DIRECTIONS FOR THIS TASK: Copy the material below verbatim from the line with "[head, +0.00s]" to the line with "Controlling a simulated", both lines included, omitting pictures and every line outside that range.

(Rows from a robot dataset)
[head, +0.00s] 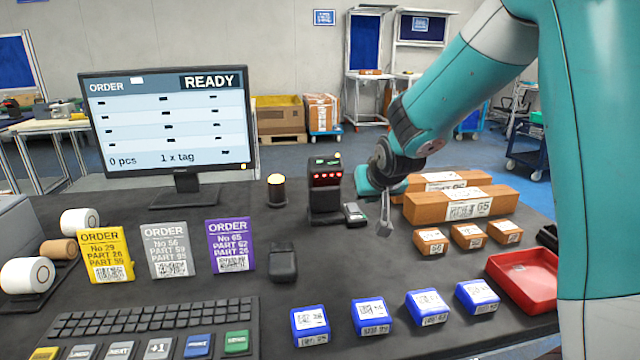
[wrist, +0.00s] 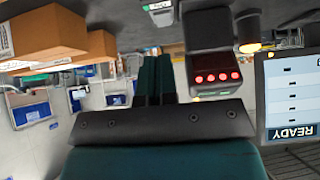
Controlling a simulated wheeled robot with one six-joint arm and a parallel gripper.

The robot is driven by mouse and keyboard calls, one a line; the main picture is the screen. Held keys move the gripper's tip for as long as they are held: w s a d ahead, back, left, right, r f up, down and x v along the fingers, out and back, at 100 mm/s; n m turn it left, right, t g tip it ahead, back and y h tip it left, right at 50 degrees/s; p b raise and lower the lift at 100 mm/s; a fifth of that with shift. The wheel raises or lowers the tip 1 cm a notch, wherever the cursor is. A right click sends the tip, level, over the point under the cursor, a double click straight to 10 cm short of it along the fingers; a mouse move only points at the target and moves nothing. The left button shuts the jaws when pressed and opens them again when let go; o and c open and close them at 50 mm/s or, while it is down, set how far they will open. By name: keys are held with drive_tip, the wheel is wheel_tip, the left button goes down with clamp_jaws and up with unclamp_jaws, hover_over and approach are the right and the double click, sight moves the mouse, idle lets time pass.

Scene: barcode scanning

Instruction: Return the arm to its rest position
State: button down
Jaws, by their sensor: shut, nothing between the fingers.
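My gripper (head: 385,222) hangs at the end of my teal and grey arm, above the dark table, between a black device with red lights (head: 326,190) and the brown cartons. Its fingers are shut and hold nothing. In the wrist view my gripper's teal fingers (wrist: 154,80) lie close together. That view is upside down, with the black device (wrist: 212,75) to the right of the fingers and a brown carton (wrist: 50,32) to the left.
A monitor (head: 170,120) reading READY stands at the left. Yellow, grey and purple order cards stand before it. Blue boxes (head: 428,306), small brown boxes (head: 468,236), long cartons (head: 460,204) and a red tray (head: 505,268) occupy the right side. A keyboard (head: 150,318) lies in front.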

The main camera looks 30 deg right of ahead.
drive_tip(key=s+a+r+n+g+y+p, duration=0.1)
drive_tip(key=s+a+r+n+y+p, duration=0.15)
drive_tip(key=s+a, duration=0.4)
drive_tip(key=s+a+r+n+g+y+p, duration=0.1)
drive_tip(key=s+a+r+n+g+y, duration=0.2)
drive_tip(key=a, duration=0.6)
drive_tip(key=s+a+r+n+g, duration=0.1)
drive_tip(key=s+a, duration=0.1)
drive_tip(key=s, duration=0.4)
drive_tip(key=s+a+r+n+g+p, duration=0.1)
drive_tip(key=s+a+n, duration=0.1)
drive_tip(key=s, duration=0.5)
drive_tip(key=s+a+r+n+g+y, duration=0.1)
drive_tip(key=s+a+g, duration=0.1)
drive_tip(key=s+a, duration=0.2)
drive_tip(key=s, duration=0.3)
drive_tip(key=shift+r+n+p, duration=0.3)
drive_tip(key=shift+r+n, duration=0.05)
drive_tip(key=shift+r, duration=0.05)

...

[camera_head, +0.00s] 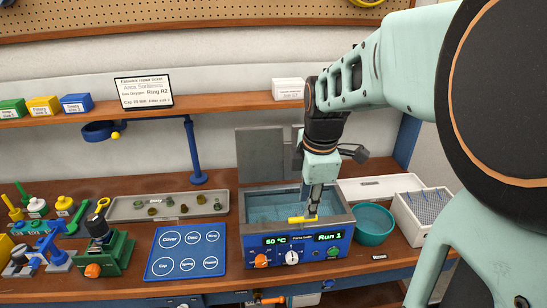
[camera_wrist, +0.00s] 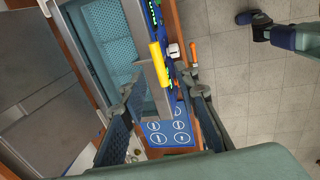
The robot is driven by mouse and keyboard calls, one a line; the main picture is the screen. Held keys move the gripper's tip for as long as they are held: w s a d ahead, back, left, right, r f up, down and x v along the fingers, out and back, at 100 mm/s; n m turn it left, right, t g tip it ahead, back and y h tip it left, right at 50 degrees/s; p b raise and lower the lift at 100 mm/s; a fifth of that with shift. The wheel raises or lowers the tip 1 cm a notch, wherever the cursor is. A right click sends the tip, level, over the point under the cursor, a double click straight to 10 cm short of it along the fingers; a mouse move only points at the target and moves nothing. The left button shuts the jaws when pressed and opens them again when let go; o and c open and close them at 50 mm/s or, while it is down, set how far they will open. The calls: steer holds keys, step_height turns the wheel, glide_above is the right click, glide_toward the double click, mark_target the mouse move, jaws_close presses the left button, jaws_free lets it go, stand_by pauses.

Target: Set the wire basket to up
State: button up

FINISHED ANSWER:
[head, +0.00s] 
[wrist, +0.00s] 
Controlling a simulated wheeled robot with one six-joint arm and a parallel gripper.

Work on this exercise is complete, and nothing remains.